Quantum Cascade Lasers (QCLs)

Updated 28 February 2026

Quantum cascade lasers are unipolar semiconductor devices that exploit engineered quantum-well heterostructures to emit coherent mid-infrared and terahertz light.
Their design enables cascaded photon emission, frequency comb generation, and on-chip integration for advanced spectroscopy and metrology applications.
State-of-the-art architectures and simulations optimize carrier transport, dispersion control, and mode locking to enhance performance and integration density.

Quantum cascade lasers (QCLs) are unipolar semiconductor lasers that exploit intersubband transitions in engineered quantum-well heterostructures to emit coherent radiation, most commonly in the mid-infrared and terahertz spectral regions. Unlike conventional diode lasers, QCLs achieve optical gain via electron transitions between quantized conduction-band states, with tailored quantum-well and barrier thicknesses defining the emission wavelength and device performance. Their architecture inherently enables frequency agility, broadband operation, and the generation of self-starting frequency combs. Advances in QCL technology have enabled room-temperature sources, compact frequency combs, and new platforms for ultrafast photonics, spectroscopy, and metrology (Silvestri et al., 19 Feb 2026).

1. Principles of Operation

A QCL consists of a periodic sequence of quantum wells and barriers, forming multiple identical modules or “periods,” each engineered to support quantized subbands within the conduction band. In each period:

Carrier injection: electrons are injected into a high-energy subband (upper lasing level, ULL).
Radiative intersubband transition: electrons relax from ULL to a lower-energy subband (lower lasing level, LLL), emitting a photon.
Depopulation and transport: electrons are rapidly removed from LLL, typically via resonant tunneling and/or LO-phonon scattering, and then injected into the ULL of the next period.

This structure enables cascading: a single injected electron traverses all periods, emitting multiple photons and thus yielding high quantum efficiency.

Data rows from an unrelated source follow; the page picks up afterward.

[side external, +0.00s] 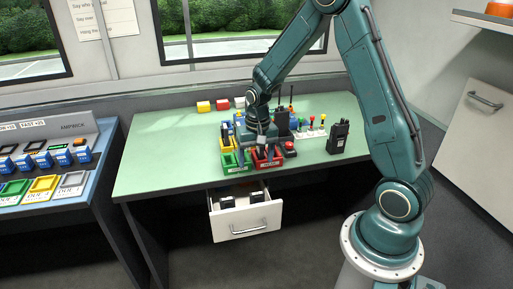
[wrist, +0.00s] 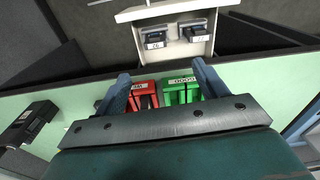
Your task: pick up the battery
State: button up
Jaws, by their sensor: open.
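My gripper (side external: 264,150) points down over the red tray (side external: 278,160) and green tray (side external: 228,171) at the table's front edge. In the wrist view my gripper (wrist: 162,72) is open, its two fingers apart with nothing visibly held between them. Dark items show inside the red tray (wrist: 136,84); the green tray (wrist: 180,86) is beside it. Two dark labelled blocks, one left (wrist: 155,40) and one right (wrist: 195,32), sit in the open drawer (side external: 246,224). They look like battery packs, but I cannot tell which thing is the battery.
A black handheld radio (side external: 338,137) stands upright on the green table (side external: 150,165), right of my gripper. Several coloured blocks (side external: 222,104) lie at the back. Another console (side external: 40,170) is at the left. The table's left part is clear.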

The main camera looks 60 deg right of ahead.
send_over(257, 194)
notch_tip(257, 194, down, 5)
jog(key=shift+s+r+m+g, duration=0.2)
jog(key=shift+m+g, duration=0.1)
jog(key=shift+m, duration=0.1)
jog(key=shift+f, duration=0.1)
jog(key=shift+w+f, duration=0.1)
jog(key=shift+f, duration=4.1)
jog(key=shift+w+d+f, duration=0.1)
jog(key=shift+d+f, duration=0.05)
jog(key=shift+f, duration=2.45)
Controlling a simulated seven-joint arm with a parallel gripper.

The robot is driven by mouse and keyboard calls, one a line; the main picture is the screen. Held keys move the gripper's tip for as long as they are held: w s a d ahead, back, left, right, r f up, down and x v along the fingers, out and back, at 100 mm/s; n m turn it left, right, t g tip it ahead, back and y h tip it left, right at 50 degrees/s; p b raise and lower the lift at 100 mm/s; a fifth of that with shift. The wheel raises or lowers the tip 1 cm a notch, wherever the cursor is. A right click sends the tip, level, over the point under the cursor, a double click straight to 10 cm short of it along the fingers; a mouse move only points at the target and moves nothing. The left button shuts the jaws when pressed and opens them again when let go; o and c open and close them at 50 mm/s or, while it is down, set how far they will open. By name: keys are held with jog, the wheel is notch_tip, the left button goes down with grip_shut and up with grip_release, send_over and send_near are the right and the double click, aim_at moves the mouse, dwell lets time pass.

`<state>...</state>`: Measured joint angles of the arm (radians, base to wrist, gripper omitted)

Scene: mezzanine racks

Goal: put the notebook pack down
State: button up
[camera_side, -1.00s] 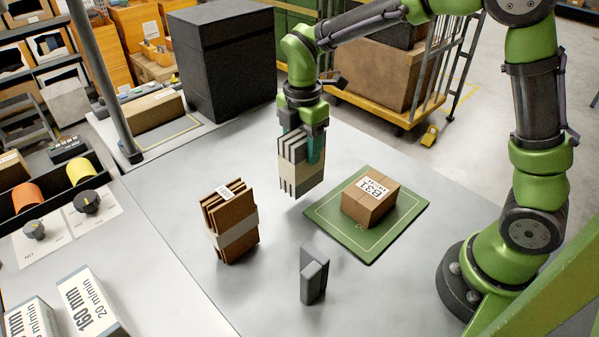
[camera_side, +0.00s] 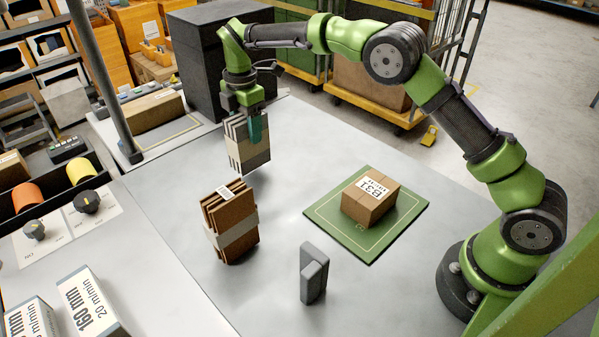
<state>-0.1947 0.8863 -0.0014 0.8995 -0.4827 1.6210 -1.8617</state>
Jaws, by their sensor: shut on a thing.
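The notebook pack (camera_side: 248,150) is a bundle of grey notebooks with a pale band around it. My gripper (camera_side: 246,118) is shut on its top edge and holds it upright. The pack hangs above the grey table (camera_side: 285,180), behind a brown banded bundle of cardboard (camera_side: 232,226) and in front of the tall black box. The gap under the pack is hard to judge. One green-blue finger shows on the pack's right side; the other finger is hidden.
A green mat (camera_side: 405,220) with a labelled carton (camera_side: 370,197) lies to the right. A dark grey block (camera_side: 314,274) stands at the front. A black box (camera_side: 215,65) rises behind my gripper. A brown box (camera_side: 154,110) lies back left. The table between pack and mat is clear.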

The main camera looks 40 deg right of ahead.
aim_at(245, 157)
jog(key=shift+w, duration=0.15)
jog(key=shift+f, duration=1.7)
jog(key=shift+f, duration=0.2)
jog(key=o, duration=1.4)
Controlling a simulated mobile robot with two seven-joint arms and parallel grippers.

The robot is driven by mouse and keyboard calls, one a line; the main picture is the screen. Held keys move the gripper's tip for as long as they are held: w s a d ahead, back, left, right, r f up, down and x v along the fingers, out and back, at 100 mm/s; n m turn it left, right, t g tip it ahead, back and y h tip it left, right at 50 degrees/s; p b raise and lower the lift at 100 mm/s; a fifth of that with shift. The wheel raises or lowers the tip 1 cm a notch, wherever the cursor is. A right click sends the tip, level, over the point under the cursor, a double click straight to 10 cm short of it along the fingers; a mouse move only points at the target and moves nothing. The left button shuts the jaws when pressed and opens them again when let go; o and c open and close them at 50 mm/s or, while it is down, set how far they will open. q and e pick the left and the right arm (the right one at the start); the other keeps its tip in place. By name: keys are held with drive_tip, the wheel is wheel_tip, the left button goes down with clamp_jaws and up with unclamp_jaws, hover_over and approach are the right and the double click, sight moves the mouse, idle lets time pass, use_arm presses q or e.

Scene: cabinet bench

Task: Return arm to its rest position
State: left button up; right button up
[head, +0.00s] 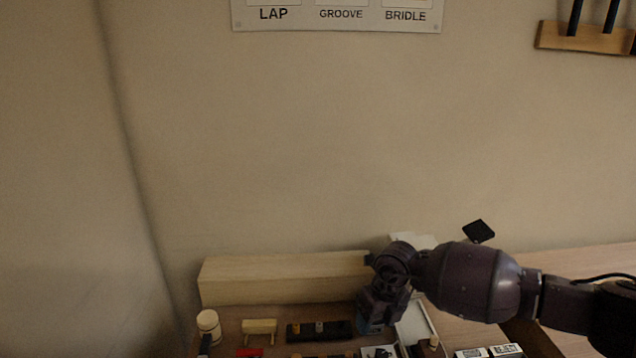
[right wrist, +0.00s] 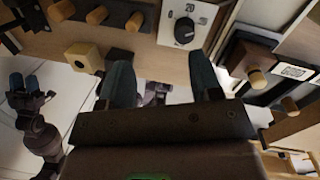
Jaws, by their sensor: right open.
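My right arm reaches in from the right in the head view, with its gripper (head: 372,326) pointing down over the bench near the front of the pale wood block. In the right wrist view the right gripper (right wrist: 163,80) has its two blue-grey fingers wide apart with nothing between them. A second dark arm with blue fingertips, my left gripper (right wrist: 25,84), shows at the left of the right wrist view. Its fingers are small there, and how far apart they are is unclear. The left arm does not show in the head view.
A long wood block (head: 285,280) lies along the wall. A white-topped mallet-like piece (head: 208,322), a small wooden stand (head: 259,327) and a dark peg strip (head: 320,331) are on the bench. A dial plate (right wrist: 185,27) and a drilled block (right wrist: 84,56) are near the right fingers.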

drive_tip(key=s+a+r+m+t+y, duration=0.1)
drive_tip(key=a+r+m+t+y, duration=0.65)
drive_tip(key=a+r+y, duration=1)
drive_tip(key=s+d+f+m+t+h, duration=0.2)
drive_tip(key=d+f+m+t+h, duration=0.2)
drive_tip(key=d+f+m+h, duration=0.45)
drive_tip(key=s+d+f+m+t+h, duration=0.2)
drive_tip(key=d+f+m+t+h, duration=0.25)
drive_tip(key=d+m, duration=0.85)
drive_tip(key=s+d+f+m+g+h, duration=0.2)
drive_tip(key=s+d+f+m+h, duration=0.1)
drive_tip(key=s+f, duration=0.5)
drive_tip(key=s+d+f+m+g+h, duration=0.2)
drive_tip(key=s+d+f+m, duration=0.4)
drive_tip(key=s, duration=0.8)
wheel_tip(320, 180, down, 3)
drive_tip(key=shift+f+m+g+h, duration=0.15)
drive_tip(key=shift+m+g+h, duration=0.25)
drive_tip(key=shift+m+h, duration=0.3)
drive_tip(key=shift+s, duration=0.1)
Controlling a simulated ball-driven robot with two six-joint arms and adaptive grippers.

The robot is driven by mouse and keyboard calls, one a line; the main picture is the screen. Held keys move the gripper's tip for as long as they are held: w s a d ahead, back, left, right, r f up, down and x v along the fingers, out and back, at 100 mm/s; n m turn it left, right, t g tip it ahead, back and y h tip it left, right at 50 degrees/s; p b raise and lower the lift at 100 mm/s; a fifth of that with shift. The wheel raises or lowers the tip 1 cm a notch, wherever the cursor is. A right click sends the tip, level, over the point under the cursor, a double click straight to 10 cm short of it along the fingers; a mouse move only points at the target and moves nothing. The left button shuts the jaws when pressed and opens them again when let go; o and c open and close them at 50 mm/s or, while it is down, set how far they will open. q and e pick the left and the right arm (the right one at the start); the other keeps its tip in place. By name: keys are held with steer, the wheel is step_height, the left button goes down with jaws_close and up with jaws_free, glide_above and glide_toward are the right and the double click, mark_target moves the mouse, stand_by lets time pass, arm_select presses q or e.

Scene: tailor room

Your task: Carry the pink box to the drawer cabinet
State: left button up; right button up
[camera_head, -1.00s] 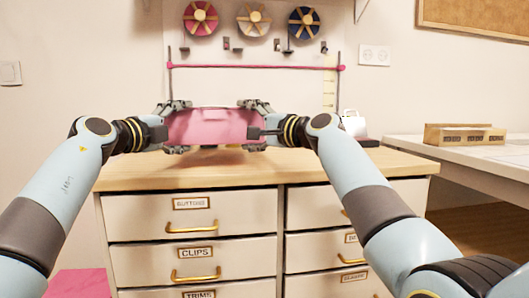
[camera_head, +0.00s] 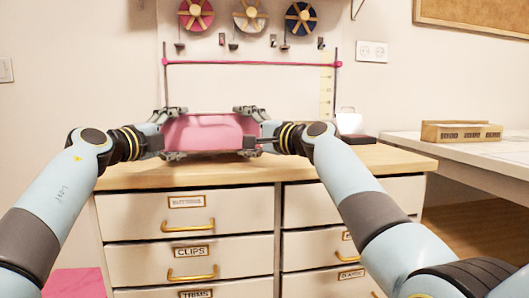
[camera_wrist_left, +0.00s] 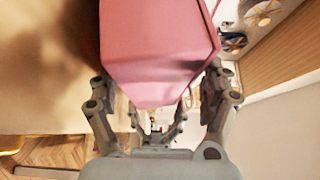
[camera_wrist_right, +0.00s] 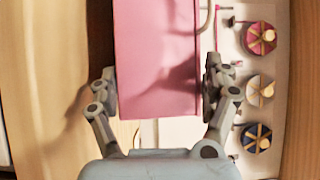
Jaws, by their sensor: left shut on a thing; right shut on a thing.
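The pink box (camera_head: 208,132) is between my two grippers at the drawer cabinet's wooden top (camera_head: 150,178). My left gripper (camera_head: 172,132) is shut on its left end, and my right gripper (camera_head: 247,130) is shut on its right end. In the left wrist view the pink box (camera_wrist_left: 155,60) sits between the left fingers (camera_wrist_left: 160,105). In the right wrist view the pink box (camera_wrist_right: 157,60) sits between the right fingers (camera_wrist_right: 160,90). I cannot tell whether its underside touches the top. The drawer cabinet (camera_head: 240,240) has white drawers with gold handles.
A pink rail (camera_head: 250,64) stands behind the box, below several ribbon spools (camera_head: 248,14). A white object (camera_head: 348,121) and a dark item (camera_head: 358,139) are on the right of the top. A wooden tray (camera_head: 461,132) is on the white table at right.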

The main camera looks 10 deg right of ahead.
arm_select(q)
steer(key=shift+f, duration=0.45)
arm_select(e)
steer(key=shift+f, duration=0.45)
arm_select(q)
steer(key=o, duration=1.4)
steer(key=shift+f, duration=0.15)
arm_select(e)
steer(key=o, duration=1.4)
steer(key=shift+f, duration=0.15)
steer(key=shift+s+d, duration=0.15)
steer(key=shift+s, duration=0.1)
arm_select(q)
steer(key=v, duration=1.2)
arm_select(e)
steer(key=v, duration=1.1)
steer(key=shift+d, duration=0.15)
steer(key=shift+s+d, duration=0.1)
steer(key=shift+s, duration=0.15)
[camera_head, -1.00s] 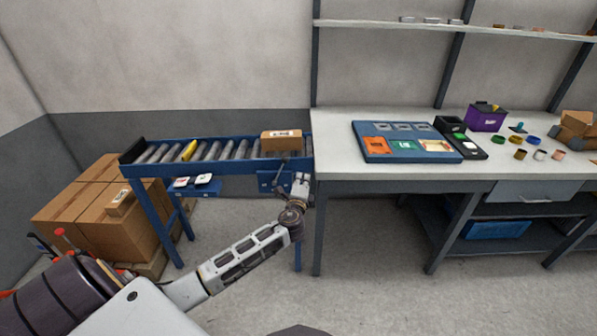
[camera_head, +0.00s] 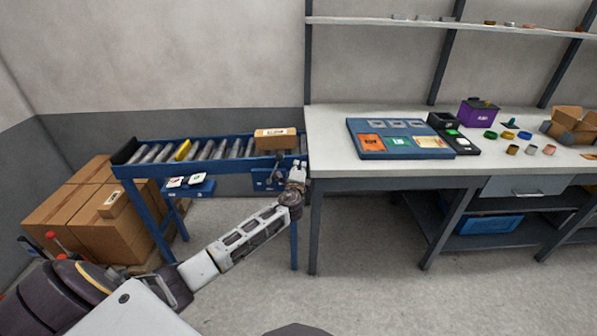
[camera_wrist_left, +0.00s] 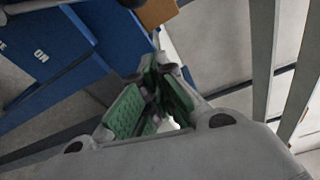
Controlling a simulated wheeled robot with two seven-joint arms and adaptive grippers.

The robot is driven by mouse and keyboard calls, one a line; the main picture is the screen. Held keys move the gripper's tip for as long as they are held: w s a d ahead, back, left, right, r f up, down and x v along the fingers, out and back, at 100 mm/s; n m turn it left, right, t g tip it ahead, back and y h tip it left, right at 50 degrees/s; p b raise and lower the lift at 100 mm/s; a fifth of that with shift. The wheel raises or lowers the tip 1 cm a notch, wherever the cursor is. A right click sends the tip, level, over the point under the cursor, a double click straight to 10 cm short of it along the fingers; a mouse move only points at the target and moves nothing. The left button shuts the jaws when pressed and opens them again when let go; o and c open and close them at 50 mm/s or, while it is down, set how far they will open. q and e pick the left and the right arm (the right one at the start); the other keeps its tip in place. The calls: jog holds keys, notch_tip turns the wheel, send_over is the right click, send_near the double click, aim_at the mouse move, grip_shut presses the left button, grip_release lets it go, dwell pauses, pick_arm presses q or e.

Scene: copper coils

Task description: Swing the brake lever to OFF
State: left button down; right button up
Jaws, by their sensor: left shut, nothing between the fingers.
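The blue brake plate (camera_head: 262,181) is on the front side of the roller conveyor near its right end. A dark lever (camera_head: 278,162) stands up from it, its lower part close to my gripper. My left gripper (camera_head: 297,171) is just right of the lever, shut and empty. In the left wrist view the green-padded fingers (camera_wrist_left: 150,103) are together with nothing held. The blue plate (camera_wrist_left: 48,75) there shows the word ON at upper left. Whether the fingers touch the lever cannot be told. My right gripper is not in view.
The conveyor (camera_head: 155,167) carries a cardboard box (camera_head: 275,139) above the plate. The workbench (camera_head: 335,140) stands close right of my gripper, its leg (camera_head: 315,230) near my forearm. Stacked cartons (camera_head: 85,205) stand at left. The floor in front is open.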

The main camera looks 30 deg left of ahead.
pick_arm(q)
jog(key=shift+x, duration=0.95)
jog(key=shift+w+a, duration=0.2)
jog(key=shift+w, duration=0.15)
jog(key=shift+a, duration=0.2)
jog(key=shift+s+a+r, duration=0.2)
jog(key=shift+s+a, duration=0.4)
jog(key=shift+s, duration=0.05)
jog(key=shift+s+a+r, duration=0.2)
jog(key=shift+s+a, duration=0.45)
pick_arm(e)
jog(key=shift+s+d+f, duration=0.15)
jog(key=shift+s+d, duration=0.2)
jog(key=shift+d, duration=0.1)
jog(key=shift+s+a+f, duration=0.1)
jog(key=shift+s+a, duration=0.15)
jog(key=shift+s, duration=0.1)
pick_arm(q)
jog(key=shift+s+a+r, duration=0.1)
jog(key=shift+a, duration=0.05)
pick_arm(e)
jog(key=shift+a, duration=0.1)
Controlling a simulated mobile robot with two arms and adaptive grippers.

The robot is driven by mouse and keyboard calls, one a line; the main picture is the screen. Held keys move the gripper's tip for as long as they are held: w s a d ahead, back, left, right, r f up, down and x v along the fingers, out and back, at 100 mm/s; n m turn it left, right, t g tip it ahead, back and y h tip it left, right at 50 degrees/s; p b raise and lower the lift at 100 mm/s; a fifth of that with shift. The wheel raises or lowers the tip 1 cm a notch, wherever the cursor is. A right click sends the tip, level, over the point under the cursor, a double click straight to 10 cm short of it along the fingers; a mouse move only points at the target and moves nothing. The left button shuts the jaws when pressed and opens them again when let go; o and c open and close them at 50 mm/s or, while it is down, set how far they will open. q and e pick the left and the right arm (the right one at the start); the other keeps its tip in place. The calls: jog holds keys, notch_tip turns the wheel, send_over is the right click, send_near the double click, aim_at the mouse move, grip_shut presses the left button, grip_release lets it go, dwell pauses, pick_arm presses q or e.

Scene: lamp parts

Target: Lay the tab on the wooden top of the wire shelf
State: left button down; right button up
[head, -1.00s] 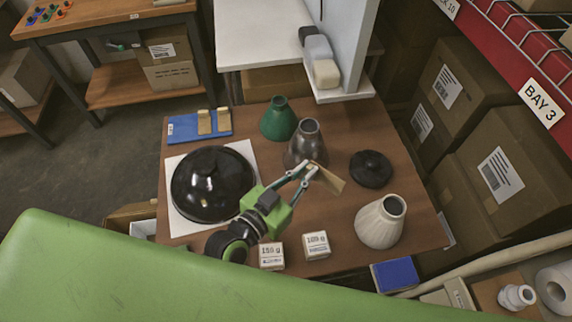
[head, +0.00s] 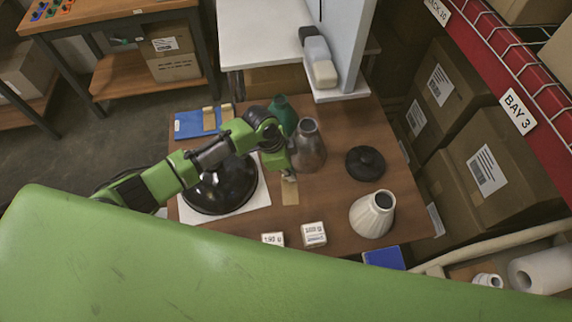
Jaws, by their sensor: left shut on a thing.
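The tan tab (head: 290,193) is a flat piece below my left gripper's fingertips, over the brown wooden surface (head: 330,185). My left gripper (head: 289,176) points down and is shut on its upper end. I cannot tell whether the tab's lower end touches the surface. My left arm hides part of the black dome shade. My right gripper is out of view. A red rack with wire mesh (head: 535,60) stands at the right; no wooden top shows on it. I cannot tell whether the brown surface belongs to a wire shelf.
Near the tab stand a grey metal shade (head: 310,150), a green shade (head: 282,112), a black lid (head: 367,163), a white ribbed shade (head: 372,215) and small white boxes (head: 314,234). A blue tray (head: 188,125) holds tan pieces. Bare wood lies right of the tab.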

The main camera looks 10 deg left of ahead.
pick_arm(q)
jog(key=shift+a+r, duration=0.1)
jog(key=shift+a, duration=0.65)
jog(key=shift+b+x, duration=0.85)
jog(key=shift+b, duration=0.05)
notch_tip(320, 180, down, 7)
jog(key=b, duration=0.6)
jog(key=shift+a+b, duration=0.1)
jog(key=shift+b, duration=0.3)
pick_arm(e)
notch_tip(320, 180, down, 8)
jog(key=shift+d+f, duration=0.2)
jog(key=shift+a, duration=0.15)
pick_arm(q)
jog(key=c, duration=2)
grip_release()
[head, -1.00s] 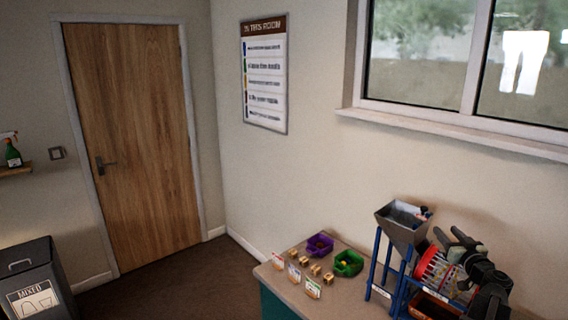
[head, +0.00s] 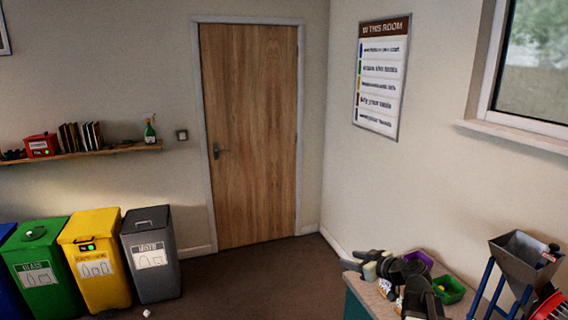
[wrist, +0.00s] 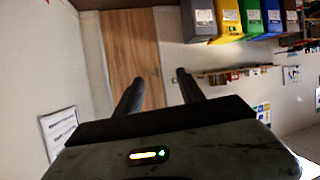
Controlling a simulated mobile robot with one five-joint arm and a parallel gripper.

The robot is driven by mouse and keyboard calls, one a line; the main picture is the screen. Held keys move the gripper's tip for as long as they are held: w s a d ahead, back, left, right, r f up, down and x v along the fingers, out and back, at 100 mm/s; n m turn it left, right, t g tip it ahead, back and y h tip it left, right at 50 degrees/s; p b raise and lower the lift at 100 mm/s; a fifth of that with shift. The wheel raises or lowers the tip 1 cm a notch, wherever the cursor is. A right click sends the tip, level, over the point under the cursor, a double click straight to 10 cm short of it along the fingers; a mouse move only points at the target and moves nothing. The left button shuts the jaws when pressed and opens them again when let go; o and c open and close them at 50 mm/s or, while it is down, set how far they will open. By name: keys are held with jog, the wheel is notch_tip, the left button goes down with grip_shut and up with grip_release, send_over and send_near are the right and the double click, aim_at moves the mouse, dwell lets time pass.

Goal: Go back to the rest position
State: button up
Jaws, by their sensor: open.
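My gripper (head: 358,260) is at the lower right of the head view, in front of the left part of the counter (head: 362,300). In the wrist view my gripper (wrist: 160,77) has its two dark fingers apart with nothing between them. It points across open room towards the wooden door. My dark arm hides most of the counter top, and only parts of a purple tray (head: 420,258) and a green tray (head: 450,290) show beside it.
A machine with a grey hopper (head: 522,262) stands right of my arm. A grey bin (head: 150,270), a yellow bin (head: 95,280) and a green bin (head: 45,290) line the left wall under a shelf (head: 80,155). The floor before the wooden door (head: 250,140) is mostly clear.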

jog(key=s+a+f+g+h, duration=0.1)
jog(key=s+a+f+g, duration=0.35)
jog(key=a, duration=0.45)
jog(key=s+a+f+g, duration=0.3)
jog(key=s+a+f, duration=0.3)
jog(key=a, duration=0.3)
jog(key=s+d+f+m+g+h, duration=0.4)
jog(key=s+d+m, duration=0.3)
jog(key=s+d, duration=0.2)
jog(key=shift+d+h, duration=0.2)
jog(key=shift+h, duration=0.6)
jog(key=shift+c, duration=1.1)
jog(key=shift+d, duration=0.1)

The design permits emission tailored across a wide spectral range, from the mid-infrared to terahertz, limited only by quantum-well engineering and material constraints. The lasing transition selection rules enforce transverse-magnetic (TM) polarization, requiring suitable waveguide designs (Jirauschek et al., 2014, Silvestri et al., 19 Feb 2026).

In a simplified two-level description, the modal gain per period is

$g(\omega) = \Gamma \, g_0 \frac{N - N_{th}}{N_{th}}$

where $\Gamma$ is the confinement factor, $g_0$ a material-dependent parameter, and $N$ / $N_{th}$ the actual/threshold carrier densities.

2. Device Architectures and Material Platform Diversity

QCL performance and spectral reach are dictated by the choice of active-region material system, quantum-well/barrier design, and waveguide geometry:

Material systems: GaAs/AlGaAs and InGaAs/InAlAs are standard (GaAs for THz, InGaAs for mid-IR), while silicon-based platforms (e.g., Ge/SiGe) are under active investigation for monolithic integration with CMOS and operation in spectral regions inaccessible to III-V QCLs. (001) Ge/GeSi L-valley heterostructures, for example, are predicted to allow gain up to 180 K at 3–4 THz (Valavanis et al., 2011).
Waveguide designs: Metal–metal (double-metal) waveguides enable strong mode confinement ( $\Gamma>0.9$ ) at THz, at the cost of increased waveguide loss ( $\alpha_{wg}\sim$ 10–30 cm $^{-1}$ ), while single-plasmon and buried-heterostructure configurations are preferred at mid-IR wavelengths for lower loss and improved thermal management (Silvestri et al., 19 Feb 2026).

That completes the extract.